I always suggest Gap and American Eagle gift cards for my daughter, but they never, ever do it. It would make life so much easier.

My son was easy… all he’s ever wanted was dinosaur stuff.

He now has three copies of the 3D Dinosaur book in three different sizes! I offered to return the latest one but he wouldn’t go for it…

Kids!

Maybe it was just the way I was raised but I would have a hard time saying to someone that his or her gift was not good enough for me (or my child.) I’ve received lots of things that don’t fit with my values, that broke and that I thought were inexpensive trinkets. In the end though, it was the thought that mattered.

One option might be to ask that instead of giving gifts to your child, people make a donation to a specific charity. This could prevent having to weed out unwanted toys and add them to landfills. It might also go a tiny ways in helping to end the child labor involved in making some popular toys.

This is not to say that children should have less presents if the gift money is going to charity. If somebody is well off enough to discard gifts, they probably have enough money to buy their own toys.

Dinsdale, there is a strong possibility that we will have to deal with similar situations with some of our god-bothering relatives - I am braced for that one! My Mother in law told me - no less than three times - how wonderful it was that another grandchild the same age as my son could already recite some prayer.
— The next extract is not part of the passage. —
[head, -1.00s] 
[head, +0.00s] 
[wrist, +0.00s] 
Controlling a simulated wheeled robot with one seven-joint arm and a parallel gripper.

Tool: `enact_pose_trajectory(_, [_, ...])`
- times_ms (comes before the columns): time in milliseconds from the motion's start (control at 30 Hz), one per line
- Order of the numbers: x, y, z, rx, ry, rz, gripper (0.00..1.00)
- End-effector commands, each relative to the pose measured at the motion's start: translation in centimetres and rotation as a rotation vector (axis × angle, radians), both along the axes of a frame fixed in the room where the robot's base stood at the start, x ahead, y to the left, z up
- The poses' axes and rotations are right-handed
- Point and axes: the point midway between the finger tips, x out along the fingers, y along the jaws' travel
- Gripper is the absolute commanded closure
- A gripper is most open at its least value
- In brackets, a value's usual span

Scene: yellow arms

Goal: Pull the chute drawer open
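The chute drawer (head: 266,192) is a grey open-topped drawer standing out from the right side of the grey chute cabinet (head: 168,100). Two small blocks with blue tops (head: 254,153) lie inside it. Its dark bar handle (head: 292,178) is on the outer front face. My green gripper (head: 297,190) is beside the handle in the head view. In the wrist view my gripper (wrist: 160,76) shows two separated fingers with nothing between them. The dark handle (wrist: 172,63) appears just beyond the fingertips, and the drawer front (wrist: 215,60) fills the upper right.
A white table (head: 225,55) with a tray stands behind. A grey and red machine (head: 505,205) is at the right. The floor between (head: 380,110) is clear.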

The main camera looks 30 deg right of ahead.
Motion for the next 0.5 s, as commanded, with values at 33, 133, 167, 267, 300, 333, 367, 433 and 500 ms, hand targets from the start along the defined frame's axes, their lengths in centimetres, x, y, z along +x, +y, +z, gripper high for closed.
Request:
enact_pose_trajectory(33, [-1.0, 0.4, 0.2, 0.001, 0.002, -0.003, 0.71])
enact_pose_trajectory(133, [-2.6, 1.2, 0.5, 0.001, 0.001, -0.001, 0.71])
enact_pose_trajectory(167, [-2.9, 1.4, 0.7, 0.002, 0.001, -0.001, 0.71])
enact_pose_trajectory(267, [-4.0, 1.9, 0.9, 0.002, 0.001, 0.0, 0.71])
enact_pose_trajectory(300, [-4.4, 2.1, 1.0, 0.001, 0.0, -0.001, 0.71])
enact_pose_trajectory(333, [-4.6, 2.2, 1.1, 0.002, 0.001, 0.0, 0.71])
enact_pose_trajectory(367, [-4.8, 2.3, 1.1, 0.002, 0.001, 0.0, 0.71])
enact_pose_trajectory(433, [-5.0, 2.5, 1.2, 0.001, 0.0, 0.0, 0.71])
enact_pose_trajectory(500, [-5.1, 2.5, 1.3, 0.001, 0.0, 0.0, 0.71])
Never to be queen and Krisfer the cat - in our case the in-laws don’t seem to pick up on hints, and I can’t make direct requests because I don’t want anyone to feel obliged to buy anything. What I plan to do, based on advice from posters above, is to make my hints a little less subtle.

We do have got enough money to buy good quality toys, and feel that our son has got a fair amount already. The offending fighter plane that inspired this thread, being of the cheap and nasty variety, is already falling to pieces. My son calls it a ‘space plane’ and is enjoying playing with it. Its days are numbered, but if it looks like he is really going to miss it I plan to buy him a space rocket toy from Playmobil or some other durable brand.